Leader Kim Jong Un watched the intercontinental ballistic missile (ICBM) roll through Kim Il Sung square – named after his grandfather – in Pyongyang at the climax of an unprecedented night-time parade on Saturday.
Analysts concurred that it was the largest road-mobile, liquid-fueled missile anywhere in the world, and was highly likely to be designed to carry multiple warheads in independent re-entry vehicles (MIRVs).
Jeffrey Lewis of the Middlebury Institute of International Studies said it was “clearly aimed at overwhelming the US missile defense system in Alaska.”
If the ICBM carried three or four warheads, he added on Twitter, the US would need to spend around $1 billion on 12-16 interceptors to defend against each missile.
“At that cost, I am pretty sure North Korea can add warheads faster than we can add interceptors.”
The missile was estimated at 24 meters long and 2.5 meters in diameter, which specialist Markus Schiller said was big enough to carry 100 tons of fuel, which would take hours to load.
It was so big and heavy that it was practically unusable, he added: “You can’t move this thing fueled, and you can’t fill it at the launch site.
“This thing makes absolutely no sense at all, except for threat equation games, like sending the message of ‘we now have a mobile ICBM with MIRVs, be very afraid’.”

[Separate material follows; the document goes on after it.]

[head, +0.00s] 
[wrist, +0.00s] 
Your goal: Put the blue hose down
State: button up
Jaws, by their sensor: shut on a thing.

North Korea watchers regularly caution that the devices Pyongyang puts on show at its parades may be mock-ups or models, and there is no proof they work until they are tested.
But the missile was carried on an enormous and previously unseen 11-axle transporter-erector-launcher, far larger than the eight-axle Chinese-made vehicles the North has employed so far.
“The truck may be a scarier story than the missile,” said Melissa Hanham of the Open Nuclear Network.
“If the DPRK is indigenously producing their own chassis, then there is less of a constraint on the number of ICBMs they can launch.”
Shortly before being inaugurated in 2017, Donald Trump tweeted that North Korea developing a weapon capable of reaching parts of the US “won’t happen!.”
He spent the first year of his presidency – which saw the North launch an ICBM with the range to do exactly that – in an escalating war of words with Kim before an extraordinary diplomatic bromance developed between them.
But nuclear negotiations have been deadlocked since the collapse of their Hanoi summit early last year over sanctions relief and what the North would be willing to give up in return.
The ICBM was proof that the North had continued to develop its arsenal throughout the diplomatic process, analysts said, and gave Pyongyang greater heft to demand a return to the negotiating table.
“Like it or not North Korea is a nuclear power and is probably the third nuclear power which is capable of striking American cities, third after Russia and China,” Andrei Lankov of Korea Risk Group said.
Kim was sending the US a message that the North’s capabilities were improving and that “if you don’t want to make a deal now, sometime later you will have to make a deal which will be worse for you, the international community,” he added.